Problem description:
Write out each line exactly as it stands, please.

___ Items ___

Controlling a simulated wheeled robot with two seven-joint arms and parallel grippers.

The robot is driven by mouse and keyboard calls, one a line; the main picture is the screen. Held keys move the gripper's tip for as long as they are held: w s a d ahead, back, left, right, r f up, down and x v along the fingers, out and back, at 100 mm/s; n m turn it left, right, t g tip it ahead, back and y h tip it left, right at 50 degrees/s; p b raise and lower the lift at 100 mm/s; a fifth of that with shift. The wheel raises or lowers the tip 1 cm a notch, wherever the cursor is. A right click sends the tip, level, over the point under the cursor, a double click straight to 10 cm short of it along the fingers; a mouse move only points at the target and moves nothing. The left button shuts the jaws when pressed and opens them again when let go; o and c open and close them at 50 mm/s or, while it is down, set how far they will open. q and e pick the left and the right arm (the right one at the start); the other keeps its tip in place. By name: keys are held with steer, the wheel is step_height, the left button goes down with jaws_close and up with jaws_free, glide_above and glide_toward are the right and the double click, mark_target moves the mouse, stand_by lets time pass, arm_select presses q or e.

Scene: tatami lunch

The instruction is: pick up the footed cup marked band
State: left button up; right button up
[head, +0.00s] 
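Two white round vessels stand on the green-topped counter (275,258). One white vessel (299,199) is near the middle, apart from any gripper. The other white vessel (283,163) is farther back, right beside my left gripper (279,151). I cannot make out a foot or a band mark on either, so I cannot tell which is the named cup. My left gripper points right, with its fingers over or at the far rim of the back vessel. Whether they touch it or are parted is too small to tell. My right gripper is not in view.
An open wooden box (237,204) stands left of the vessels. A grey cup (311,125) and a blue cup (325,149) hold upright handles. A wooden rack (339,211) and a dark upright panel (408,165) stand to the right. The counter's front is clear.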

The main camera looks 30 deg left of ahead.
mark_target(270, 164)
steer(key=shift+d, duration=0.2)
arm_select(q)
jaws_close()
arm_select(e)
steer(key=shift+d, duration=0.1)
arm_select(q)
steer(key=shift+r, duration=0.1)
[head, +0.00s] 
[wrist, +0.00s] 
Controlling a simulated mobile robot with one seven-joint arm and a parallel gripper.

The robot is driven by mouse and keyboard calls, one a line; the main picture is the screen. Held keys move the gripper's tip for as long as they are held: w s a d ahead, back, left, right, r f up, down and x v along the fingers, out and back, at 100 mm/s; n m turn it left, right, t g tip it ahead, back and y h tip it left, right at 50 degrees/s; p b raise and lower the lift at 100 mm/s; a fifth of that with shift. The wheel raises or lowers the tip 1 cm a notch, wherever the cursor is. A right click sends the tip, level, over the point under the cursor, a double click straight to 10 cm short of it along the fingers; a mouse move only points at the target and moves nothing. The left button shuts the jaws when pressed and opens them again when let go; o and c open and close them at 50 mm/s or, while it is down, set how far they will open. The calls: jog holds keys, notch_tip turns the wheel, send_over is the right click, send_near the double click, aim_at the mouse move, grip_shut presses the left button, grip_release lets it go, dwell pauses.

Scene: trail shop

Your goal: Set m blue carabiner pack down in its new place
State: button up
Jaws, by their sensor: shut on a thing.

___

Problem solution:
Controlling a simulated wheeled robot with two seven-joint arms and parallel grippers.

The robot is driven by mouse and keyboard calls, one a line; the main picture is the screen. Held keys move the gripper's tip for as long as they are held: w s a d ahead, back, left, right, r f up, down and x v along the fingers, out and back, at 100 mm/s; n m turn it left, right, t g tip it ahead, back and y h tip it left, right at 50 degrees/s; p b raise and lower the lift at 100 mm/s; a fifth of that with shift. The wheel raises or lowers the tip 1 cm a notch, wherever the cursor is. A right click sends the tip, level, over the point under the cursor, a double click straight to 10 cm short of it along the fingers; a mouse move only points at the target and moves nothing. The left button shuts the jaws when pressed and opens them again when let go; o and c open and close them at 50 mm/s or, while it is down, set how far they will open. q and e pick the left and the right arm (the right one at the start); the other keeps its tip in place. By name: keys are held with steer, the wheel is step_height, the left button goes down with jaws_close and up with jaws_free, glide_above and glide_toward are the right and the double click, mark_target moves the mouse, stand_by lets time pass, arm_select presses q or e.

Scene: tatami lunch

The instruction is: pick up the footed cup marked band
State: left button up; right button up
[head, +0.00s] 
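Two white round vessels stand on the green-topped counter (275,258). One white vessel (299,199) is near the middle, apart from any gripper. The other white vessel (283,163) is farther back, right beside my left gripper (279,151). I cannot make out a foot or a band mark on either, so I cannot tell which is the named cup. My left gripper points right, with its fingers over or at the far rim of the back vessel. Whether they touch it or are parted is too small to tell. My right gripper is not in view.
An open wooden box (237,204) stands left of the vessels. A grey cup (311,125) and a blue cup (325,149) hold upright handles. A wooden rack (339,211) and a dark upright panel (408,165) stand to the right. The counter's front is clear.

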The main camera looks 30 deg left of ahead.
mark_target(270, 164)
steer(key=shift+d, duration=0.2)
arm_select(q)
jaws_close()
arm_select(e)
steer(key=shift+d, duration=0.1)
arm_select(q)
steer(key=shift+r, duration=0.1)
[head, +0.00s] 
[wrist, +0.00s] 
Controlling a simulated mobile robot with one seven-joint arm and a parallel gripper.

The robot is driven by mouse and keyboard calls, one a line; the main picture is the screen. Held keys move the gripper's tip for as long as they are held: w s a d ahead, back, left, right, r f up, down and x v along the fingers, out and back, at 100 mm/s; n m turn it left, right, t g tip it ahead, back and y h tip it left, right at 50 degrees/s; p b raise and lower the lift at 100 mm/s; a fifth of that with shift. The wheel raises or lowers the tip 1 cm a notch, wherever the cursor is. A right click sends the tip, level, over the point under the cursor, a double click straight to 10 cm short of it along the fingers; a mouse move only points at the target and moves nothing. The left button shuts the jaws when pressed and opens them again when let go; o and c open and close them at 50 mm/s or, while it is down, set how far they will open. The calls: jog holds keys, notch_tip turns the wheel, send_over is the right click, send_near the double click, aim_at the mouse move, grip_shut presses the left button, grip_release lets it go, dwell pauses.

Scene: trail shop

Your goal: Set m blue carabiner pack down in its new place
State: button up
Jaws, by their sensor: shut on a thing.

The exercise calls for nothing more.